[Dataset rows]
---+---
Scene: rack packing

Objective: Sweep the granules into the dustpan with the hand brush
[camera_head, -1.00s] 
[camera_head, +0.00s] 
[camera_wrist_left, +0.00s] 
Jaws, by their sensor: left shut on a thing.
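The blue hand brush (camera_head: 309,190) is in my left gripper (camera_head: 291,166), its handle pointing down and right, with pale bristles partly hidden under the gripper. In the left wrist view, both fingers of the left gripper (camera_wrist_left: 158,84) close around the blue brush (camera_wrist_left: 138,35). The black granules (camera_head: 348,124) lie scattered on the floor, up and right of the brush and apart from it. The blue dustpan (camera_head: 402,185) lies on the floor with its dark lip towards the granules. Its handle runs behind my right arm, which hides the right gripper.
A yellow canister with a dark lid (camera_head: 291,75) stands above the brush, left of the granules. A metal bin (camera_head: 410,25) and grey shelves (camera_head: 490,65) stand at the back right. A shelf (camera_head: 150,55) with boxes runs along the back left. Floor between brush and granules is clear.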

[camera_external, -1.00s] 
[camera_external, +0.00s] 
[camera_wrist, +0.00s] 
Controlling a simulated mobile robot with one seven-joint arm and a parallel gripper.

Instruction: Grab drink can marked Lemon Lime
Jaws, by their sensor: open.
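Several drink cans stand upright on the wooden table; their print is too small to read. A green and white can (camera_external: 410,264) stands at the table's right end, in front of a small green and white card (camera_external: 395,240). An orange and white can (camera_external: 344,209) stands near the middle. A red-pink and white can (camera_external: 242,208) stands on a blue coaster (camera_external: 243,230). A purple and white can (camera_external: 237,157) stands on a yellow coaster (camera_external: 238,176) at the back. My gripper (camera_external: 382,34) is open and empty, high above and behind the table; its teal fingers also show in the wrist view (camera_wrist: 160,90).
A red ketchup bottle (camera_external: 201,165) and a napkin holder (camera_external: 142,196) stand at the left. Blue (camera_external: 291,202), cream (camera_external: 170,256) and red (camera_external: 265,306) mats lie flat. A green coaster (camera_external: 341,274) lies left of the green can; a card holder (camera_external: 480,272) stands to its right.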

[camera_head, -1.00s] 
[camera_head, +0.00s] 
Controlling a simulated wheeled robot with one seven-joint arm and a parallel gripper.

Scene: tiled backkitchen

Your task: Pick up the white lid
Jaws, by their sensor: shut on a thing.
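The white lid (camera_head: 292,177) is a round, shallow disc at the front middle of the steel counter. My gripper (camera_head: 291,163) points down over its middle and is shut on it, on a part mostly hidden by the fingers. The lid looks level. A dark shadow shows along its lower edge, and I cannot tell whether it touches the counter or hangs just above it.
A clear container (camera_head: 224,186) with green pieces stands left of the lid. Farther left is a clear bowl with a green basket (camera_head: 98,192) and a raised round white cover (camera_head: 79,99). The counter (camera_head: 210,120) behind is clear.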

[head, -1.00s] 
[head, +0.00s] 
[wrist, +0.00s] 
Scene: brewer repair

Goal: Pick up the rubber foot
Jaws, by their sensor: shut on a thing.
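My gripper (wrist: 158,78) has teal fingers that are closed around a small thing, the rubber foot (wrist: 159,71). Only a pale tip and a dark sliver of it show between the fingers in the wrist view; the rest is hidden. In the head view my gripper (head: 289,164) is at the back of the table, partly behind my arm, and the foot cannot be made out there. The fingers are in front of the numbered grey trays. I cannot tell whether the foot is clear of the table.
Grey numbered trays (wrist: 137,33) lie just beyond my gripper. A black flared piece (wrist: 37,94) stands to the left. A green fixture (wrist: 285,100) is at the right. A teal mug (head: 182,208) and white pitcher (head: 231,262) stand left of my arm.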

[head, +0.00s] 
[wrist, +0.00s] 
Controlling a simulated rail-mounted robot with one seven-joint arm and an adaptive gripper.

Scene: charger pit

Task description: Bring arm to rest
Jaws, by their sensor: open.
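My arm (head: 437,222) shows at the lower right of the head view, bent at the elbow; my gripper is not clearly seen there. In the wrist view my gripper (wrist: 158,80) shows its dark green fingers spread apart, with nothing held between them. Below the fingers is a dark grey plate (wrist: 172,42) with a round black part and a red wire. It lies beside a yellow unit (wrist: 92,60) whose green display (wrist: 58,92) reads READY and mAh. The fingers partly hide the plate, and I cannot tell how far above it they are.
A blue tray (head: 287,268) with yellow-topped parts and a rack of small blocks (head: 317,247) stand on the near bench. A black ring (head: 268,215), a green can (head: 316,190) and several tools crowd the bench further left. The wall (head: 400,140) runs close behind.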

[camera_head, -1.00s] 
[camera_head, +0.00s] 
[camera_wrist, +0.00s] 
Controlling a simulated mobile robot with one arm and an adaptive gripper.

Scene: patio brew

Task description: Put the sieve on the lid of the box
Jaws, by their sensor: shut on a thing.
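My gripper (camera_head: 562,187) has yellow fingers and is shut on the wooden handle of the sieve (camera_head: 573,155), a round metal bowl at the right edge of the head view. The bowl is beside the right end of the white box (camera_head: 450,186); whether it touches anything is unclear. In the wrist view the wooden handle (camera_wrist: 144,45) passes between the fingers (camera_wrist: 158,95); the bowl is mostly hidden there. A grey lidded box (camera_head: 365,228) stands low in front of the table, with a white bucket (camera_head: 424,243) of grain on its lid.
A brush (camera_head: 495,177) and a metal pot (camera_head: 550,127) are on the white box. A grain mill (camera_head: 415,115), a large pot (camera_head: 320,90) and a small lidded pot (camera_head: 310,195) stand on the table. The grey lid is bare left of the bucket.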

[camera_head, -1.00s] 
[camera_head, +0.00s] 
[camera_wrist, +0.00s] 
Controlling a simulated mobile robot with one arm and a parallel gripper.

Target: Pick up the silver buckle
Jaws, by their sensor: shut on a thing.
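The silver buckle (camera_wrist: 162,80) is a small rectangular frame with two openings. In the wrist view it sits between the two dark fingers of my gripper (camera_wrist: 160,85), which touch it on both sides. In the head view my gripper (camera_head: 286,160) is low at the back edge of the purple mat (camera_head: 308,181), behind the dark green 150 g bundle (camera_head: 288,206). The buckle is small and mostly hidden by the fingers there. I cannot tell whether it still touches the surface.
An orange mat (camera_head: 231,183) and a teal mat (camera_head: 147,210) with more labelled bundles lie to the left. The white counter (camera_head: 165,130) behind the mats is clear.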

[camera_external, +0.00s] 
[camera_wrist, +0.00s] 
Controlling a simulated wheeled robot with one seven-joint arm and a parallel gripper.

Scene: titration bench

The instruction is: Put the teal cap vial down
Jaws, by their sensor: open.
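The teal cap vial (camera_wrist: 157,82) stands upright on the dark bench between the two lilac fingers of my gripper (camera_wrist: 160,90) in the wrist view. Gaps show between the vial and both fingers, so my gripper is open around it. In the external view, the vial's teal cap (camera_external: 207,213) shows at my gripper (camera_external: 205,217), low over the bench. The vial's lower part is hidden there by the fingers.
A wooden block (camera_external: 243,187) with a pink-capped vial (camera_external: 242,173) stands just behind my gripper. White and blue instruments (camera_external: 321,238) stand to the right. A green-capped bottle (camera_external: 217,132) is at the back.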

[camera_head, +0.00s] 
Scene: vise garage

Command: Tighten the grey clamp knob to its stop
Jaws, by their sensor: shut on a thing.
---+---
**Task requirements**
Reproduce word for word the lines of the records above, beginning at the first and ending with the line where "Instruction: Grab drink can marked Lemon Lime" appears, and nothing past it.

**Result**
Scene: rack packing

Objective: Sweep the granules into the dustpan with the hand brush
[camera_head, -1.00s] 
[camera_head, +0.00s] 
[camera_wrist_left, +0.00s] 
Jaws, by their sensor: left shut on a thing.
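The blue hand brush (camera_head: 309,190) is in my left gripper (camera_head: 291,166), its handle pointing down and right, with pale bristles partly hidden under the gripper. In the left wrist view, both fingers of the left gripper (camera_wrist_left: 158,84) close around the blue brush (camera_wrist_left: 138,35). The black granules (camera_head: 348,124) lie scattered on the floor, up and right of the brush and apart from it. The blue dustpan (camera_head: 402,185) lies on the floor with its dark lip towards the granules. Its handle runs behind my right arm, which hides the right gripper.
A yellow canister with a dark lid (camera_head: 291,75) stands above the brush, left of the granules. A metal bin (camera_head: 410,25) and grey shelves (camera_head: 490,65) stand at the back right. A shelf (camera_head: 150,55) with boxes runs along the back left. Floor between brush and granules is clear.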

[camera_external, -1.00s] 
[camera_external, +0.00s] 
[camera_wrist, +0.00s] 
Controlling a simulated mobile robot with one seven-joint arm and a parallel gripper.

Instruction: Grab drink can marked Lemon Lime

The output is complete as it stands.